WHAT THE TASK REQUIRES. Every line from the one containing "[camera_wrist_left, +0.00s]" through the end of the listing below must be given again exactly, and nothing else; exclude pictures.

------------------------

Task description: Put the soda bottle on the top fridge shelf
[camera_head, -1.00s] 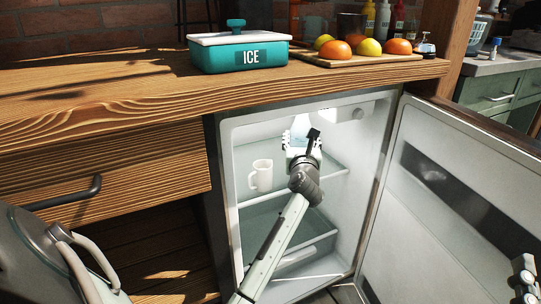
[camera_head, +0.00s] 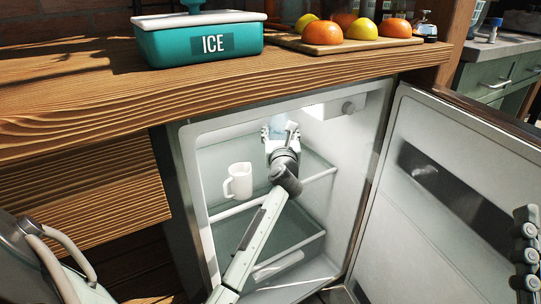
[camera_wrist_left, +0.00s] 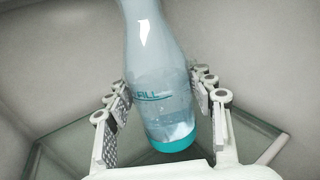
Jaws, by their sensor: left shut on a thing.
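The soda bottle, clear with a teal base, shows in the left wrist view (camera_wrist_left: 158,75) and partly in the head view (camera_head: 278,123). My left gripper (camera_head: 281,136) is shut on it inside the open fridge, above the top glass shelf (camera_head: 318,177). In the wrist view the fingers (camera_wrist_left: 163,105) stand on both sides of the bottle, which leans slightly. I cannot tell whether its base touches the shelf. In the head view the gripper hides the bottle's lower part. Part of my right gripper (camera_head: 525,250) shows at the right edge; its jaw state is unclear.
A white mug (camera_head: 238,181) stands on the top shelf left of my arm. The fridge door (camera_head: 400,220) is open to the right. A wooden counter (camera_head: 80,100) above bears a teal ice box (camera_head: 200,45) and a fruit board (camera_head: 340,47). A clear drawer (camera_head: 270,262) lies below the shelf.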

------------------------

FULL RESPONSE.
[camera_wrist_left, +0.00s] 
Jaws, by their sensor: left shut on a thing.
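The soda bottle, clear with a teal base, shows in the left wrist view (camera_wrist_left: 158,75) and partly in the head view (camera_head: 278,123). My left gripper (camera_head: 281,136) is shut on it inside the open fridge, above the top glass shelf (camera_head: 318,177). In the wrist view the fingers (camera_wrist_left: 163,105) stand on both sides of the bottle, which leans slightly. I cannot tell whether its base touches the shelf. In the head view the gripper hides the bottle's lower part. Part of my right gripper (camera_head: 525,250) shows at the right edge; its jaw state is unclear.
A white mug (camera_head: 238,181) stands on the top shelf left of my arm. The fridge door (camera_head: 400,220) is open to the right. A wooden counter (camera_head: 80,100) above bears a teal ice box (camera_head: 200,45) and a fruit board (camera_head: 340,47). A clear drawer (camera_head: 270,262) lies below the shelf.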

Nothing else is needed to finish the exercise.